Perubahan ini terasa amat berani bila mengingat status Juventus, barangkali satu-satunya klub yang masih tegak mempertahankan pamor Serie A di tengah menurunnya kualitas dan persaingan yang amat keras dari tim-tim Premier League dan La Liga. Dengan gelar La Fidanzata d’Italia --- kekasih Italia --- yang memberikan mereka status hampir seperti Bayern Munich pada dunia sepak bola Jerman, keputusan Juve untuk mendobrak tradisi dengan lambang minimalis ini tentu tak pelak membuat tak sedikit suara kritis maupun suportif melayang.

“Logo pada klub sepak bola sangat penting karena ia mewakili semangat klub, dalam sebuah media yang mudah dan bisa diingat para suporternya,” ujar ilustrator dan perancang sepak bola Fajar Ramadhan, yang mengasuh situs blog khusus desain Indonesia Fantasy Kit Designer.

Semangat klub biasanya ditafsirkan dengan karakter, slogan, warna, atau ciri pada lambang-lambang klub. Kalangan penggemar sepak bola tentu familiar dengan lambang Real Madrid dengan warna putih bersih dan mahkota kerajaannya; Liverpool dengan tulisan “You’ll Never Walk Alone” dan liverbird-nya; Ajax Amsterdam dengan kepala pahlawan Yunani Kuno-nya. Dalam kasus Juventus, lapis putih-hitam yang ikonik itu tentu saja tak dapat terpisahkan dari identitas La Vecchia Signora.

Selain identitas individual, kebanggaan wilayah (kota, wilayah, sampai negara) juga dapat menjadi salah satu ciri khas.
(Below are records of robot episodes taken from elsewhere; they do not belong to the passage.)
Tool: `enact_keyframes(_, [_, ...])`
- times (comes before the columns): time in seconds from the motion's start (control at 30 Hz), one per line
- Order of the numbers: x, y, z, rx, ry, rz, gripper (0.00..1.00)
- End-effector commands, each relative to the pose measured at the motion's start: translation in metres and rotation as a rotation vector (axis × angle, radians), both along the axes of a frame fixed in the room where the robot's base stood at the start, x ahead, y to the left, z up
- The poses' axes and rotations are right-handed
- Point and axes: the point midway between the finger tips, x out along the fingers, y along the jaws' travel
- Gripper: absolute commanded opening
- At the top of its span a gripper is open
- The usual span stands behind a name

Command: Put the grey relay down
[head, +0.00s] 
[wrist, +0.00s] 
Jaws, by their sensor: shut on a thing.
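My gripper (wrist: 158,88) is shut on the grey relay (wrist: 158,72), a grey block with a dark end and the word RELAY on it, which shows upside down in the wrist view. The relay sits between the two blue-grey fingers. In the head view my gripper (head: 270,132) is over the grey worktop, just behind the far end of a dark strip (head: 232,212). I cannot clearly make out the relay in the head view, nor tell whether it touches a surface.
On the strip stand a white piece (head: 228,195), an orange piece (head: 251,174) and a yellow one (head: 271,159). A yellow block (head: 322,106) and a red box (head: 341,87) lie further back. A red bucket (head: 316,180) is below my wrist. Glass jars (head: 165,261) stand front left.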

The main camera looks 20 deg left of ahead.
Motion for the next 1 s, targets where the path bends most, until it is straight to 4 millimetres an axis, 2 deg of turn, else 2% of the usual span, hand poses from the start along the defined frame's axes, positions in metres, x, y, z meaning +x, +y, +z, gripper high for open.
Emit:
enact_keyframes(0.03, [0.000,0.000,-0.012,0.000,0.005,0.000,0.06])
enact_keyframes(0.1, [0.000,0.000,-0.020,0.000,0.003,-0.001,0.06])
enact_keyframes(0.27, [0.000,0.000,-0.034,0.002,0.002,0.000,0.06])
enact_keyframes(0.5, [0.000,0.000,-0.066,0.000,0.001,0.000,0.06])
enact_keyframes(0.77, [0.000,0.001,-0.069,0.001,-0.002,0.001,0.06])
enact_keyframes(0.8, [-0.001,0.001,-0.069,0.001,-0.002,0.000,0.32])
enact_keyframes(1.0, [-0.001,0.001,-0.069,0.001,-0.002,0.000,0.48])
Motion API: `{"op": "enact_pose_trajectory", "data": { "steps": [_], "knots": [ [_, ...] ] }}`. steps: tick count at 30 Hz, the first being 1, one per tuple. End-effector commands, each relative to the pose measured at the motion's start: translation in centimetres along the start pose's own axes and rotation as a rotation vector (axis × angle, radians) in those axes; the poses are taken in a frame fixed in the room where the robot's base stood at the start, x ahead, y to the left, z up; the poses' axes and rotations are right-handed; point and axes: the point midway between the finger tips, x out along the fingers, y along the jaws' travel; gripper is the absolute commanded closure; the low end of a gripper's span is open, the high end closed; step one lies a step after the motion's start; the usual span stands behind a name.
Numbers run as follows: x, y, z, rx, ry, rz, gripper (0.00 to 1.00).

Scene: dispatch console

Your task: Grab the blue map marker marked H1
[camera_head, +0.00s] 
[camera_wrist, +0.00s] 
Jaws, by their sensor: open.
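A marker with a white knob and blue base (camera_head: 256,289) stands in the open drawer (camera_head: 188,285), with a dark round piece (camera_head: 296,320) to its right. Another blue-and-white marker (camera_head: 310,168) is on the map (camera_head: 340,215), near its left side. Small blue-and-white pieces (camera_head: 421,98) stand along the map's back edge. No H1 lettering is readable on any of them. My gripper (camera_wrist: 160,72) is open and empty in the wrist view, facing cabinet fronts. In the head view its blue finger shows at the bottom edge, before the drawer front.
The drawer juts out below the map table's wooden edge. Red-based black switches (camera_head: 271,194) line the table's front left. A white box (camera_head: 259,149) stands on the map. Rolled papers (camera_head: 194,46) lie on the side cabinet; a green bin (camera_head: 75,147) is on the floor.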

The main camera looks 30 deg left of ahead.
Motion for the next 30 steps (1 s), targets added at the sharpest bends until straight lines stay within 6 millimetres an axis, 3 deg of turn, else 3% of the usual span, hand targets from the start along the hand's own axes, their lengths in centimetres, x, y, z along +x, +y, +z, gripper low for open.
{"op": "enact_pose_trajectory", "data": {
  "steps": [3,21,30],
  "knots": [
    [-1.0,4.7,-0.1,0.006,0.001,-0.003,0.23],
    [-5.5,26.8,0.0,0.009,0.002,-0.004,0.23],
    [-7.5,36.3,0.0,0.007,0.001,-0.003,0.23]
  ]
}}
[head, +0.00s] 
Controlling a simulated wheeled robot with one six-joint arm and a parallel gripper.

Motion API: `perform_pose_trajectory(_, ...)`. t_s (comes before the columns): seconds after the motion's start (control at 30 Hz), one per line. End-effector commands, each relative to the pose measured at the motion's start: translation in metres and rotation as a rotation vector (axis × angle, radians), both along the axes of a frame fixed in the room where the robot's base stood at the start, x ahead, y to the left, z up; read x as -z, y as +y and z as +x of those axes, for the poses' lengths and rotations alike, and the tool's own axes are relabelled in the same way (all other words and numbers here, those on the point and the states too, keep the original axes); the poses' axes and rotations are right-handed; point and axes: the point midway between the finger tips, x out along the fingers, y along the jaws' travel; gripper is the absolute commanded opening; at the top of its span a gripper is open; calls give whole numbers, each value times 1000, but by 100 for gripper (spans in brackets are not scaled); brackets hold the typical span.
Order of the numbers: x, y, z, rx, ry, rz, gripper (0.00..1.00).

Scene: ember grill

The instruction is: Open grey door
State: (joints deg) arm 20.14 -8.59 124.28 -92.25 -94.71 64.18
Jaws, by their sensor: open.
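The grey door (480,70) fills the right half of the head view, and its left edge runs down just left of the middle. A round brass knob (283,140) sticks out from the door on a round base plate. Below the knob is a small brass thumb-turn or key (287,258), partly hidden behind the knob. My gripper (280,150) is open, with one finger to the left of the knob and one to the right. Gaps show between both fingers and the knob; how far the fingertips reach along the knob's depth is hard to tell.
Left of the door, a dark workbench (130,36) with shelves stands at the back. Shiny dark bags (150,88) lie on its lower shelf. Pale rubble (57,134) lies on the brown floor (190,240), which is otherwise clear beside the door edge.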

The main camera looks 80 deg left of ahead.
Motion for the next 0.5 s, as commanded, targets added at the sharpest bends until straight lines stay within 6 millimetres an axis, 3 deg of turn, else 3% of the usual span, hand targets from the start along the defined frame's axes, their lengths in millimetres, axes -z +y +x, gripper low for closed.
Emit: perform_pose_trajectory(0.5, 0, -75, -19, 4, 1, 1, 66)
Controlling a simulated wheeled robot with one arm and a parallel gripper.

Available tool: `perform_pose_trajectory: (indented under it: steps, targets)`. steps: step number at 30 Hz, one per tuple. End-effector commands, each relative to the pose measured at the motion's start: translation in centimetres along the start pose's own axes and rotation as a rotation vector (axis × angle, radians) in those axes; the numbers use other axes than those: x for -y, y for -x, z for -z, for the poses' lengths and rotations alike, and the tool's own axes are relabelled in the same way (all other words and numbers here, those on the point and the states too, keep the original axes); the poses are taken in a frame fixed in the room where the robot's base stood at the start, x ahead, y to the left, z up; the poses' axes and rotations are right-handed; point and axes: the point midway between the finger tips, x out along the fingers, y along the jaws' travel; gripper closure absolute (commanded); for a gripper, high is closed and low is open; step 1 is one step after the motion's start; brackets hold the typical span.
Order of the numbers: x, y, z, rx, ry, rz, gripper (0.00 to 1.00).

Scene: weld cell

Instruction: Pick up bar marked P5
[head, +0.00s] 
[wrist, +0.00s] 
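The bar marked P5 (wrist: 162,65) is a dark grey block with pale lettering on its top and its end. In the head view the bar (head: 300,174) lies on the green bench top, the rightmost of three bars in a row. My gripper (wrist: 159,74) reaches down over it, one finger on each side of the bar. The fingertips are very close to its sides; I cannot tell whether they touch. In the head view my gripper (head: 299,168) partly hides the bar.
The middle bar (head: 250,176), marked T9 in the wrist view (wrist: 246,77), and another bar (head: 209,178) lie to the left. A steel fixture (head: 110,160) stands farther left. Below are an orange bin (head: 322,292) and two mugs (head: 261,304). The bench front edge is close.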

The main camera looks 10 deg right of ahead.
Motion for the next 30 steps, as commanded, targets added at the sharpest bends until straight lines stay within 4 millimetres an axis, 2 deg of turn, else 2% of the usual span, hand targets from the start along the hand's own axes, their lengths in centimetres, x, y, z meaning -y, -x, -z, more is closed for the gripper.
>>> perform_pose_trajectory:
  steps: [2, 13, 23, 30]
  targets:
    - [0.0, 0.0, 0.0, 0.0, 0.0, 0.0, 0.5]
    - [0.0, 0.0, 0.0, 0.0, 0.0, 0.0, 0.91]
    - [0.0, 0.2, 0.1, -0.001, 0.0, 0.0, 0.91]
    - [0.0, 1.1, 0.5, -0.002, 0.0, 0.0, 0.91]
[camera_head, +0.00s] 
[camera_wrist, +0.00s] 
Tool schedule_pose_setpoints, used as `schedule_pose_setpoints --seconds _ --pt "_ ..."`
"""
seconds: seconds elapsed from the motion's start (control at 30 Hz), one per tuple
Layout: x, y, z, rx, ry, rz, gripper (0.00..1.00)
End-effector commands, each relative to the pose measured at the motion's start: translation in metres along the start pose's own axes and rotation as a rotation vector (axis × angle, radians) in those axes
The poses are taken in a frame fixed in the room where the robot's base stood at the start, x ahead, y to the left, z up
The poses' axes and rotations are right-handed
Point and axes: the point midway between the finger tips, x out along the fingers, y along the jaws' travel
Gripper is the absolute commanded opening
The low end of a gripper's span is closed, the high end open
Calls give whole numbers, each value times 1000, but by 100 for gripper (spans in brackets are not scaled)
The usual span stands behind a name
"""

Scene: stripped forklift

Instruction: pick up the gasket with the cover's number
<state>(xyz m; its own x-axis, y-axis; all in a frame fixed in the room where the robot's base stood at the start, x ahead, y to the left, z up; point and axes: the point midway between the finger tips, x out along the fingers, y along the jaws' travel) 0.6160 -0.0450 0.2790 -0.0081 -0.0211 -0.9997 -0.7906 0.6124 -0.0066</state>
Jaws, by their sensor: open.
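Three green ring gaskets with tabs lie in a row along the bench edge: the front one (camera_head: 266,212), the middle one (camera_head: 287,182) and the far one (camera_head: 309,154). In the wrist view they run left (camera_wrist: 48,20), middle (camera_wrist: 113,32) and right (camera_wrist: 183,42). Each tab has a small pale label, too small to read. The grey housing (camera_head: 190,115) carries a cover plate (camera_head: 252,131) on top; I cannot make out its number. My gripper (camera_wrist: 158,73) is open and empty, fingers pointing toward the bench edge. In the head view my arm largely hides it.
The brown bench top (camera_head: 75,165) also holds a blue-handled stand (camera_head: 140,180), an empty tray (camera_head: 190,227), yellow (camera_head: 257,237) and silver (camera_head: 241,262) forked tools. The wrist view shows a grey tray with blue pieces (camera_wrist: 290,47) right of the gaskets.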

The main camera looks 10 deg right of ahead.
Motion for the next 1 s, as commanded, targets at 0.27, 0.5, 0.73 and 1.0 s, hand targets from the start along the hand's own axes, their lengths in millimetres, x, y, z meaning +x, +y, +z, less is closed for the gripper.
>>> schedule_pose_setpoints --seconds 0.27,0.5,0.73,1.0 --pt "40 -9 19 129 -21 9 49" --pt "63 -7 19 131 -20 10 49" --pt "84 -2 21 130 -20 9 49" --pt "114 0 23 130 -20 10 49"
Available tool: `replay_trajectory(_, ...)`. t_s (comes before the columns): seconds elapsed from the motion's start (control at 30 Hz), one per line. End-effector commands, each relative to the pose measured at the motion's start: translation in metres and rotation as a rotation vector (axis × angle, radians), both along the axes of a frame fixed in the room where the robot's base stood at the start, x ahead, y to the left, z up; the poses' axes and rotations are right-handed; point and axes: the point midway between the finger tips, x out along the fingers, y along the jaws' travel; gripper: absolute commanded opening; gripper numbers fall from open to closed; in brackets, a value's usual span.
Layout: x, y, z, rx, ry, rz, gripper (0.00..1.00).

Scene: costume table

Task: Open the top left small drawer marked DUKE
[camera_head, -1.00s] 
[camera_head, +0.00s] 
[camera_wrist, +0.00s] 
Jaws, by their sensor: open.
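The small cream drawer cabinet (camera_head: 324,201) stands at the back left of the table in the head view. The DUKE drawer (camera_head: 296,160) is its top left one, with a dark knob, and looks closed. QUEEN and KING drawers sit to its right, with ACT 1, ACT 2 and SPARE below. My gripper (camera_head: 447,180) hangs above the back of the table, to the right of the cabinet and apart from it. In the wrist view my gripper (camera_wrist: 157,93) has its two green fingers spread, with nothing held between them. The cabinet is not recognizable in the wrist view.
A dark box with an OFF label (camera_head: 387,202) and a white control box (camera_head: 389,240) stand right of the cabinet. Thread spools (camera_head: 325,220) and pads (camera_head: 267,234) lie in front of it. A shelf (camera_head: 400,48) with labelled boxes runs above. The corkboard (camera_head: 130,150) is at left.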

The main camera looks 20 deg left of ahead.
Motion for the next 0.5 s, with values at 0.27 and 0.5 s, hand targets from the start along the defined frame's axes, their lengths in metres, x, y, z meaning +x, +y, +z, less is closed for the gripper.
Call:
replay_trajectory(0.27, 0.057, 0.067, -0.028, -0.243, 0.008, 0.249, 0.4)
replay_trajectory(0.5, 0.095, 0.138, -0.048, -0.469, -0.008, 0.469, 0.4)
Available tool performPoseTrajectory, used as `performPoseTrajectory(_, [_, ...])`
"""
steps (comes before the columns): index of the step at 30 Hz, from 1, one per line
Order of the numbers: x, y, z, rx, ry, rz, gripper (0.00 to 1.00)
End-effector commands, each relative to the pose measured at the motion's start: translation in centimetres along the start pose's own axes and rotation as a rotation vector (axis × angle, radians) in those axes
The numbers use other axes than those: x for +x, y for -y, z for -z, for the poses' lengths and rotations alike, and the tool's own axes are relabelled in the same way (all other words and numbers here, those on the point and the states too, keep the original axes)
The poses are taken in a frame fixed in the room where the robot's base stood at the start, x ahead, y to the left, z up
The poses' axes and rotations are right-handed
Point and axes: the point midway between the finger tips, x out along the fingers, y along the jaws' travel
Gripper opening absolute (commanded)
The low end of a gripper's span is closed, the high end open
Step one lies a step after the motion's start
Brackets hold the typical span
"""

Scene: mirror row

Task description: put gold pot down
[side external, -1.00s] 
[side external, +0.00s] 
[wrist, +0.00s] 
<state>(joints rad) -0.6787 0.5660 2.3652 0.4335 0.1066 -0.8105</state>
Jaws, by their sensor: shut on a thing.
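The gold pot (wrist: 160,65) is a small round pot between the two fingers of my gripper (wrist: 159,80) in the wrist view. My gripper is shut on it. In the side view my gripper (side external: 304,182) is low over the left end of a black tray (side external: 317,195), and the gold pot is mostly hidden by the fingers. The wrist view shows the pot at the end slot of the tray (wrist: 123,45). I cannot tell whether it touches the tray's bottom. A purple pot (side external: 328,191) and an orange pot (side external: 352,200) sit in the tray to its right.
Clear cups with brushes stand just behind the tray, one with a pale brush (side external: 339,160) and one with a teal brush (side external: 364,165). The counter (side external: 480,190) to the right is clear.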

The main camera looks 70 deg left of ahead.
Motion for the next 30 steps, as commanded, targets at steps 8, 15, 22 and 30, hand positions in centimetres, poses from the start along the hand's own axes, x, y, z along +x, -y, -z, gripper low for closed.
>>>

Roma dengan logo serigala menyusuinya menghormati masa lalu Kekaisaran Romawi, Paris Saint-Germain dengan stilasi Menara Eiffel.

Tak jarang pula dua tim berbagi karakter: Manchester United dan Manchester City, misalnya, berbagi kapal layar abad ke-20 di lambang masing-masing untuk mengenang kuasa industrial dan perdagangan yang pernah berjaya di Greater Manchester. Juventus dan rival sekotanya, Torino, sama-sama menaruh banteng di lambang mereka untuk menghormati simbol kuno kota Turin, tuan rumah keduanya.

Klub memang berlomba-lomba untuk menggambarkan sejarah dan identitas mereka pada lambang yang tertera pada kaus dan perlengkapan yang dikenakan oleh para pemain di lapangan, namun tak banyak perubahan yang terjadi pada lambang klub-klub elit Eropa pada beberapa dekade terakhir.

Ini mungkin salah satunya disebabkan oleh tradisi klub sepak bola yang hanya menggunakan lambang mereka di partai-partai penting, dengan kaus-kaus edisi khusus. Sampai akhir 1970-an, tak jarang kita menemukan kaus tim sepak bola yang sepenuhnya polos, hanya dengan warna tim dan nomor punggung. Pun pada masa ini, klub-klub mudah saja mengganti lambang hampir setiap musim.

Namun dengan merebaknya komersialisasi sepak bola, baik di dalam maupun luar lapangan, klub mulai berlomba-lomba untuk menggambarkan sejarah dan identitas mereka pada lambang, yang kemudian dicetak pada segala jenis perlengkapan mulai dari kaus hingga kaus kaki. Tak sedikit pula lambang yang diukir begitu rumit dan detail: Anda bisa lihat lambang Arsenal, Chelsea, dan Everton pada era sebelum Premier League dan membandingkan dengan logo mereka saat ini yang terasa amat simpel.

Memasuki abad ke-21, dengan melimpahnya uang berputar --- baik itu dari kursi penonton di stadium maupun sofa empuk di ruang tamu --- ke ruang-ruang manajemen tim, nilai seni dan estetika tak luput pula ikut beradaptasi. Suporter dari berbagai penjuru dunia mengenali klub-klub Eropa dari lambangnya yang berwarna unik dan berkarakter artistik, meskipun tak banyak yang benar-benar menyimpang dari konvensi tradisional. Bila melihat transformasi lambang Roma, salah satu pesaing utama Juve di Serie A, beberapa tahun silam, fans tentu tak dapat membedakan versi lama dan baru, karena keduanya hampir bisa dibilang mirip. Malah beberapa klub gagal menyesuaikan diri dengan transformasi mereka sendiri: Everton di Premier League adalah contoh utama yang masuk kategori ini.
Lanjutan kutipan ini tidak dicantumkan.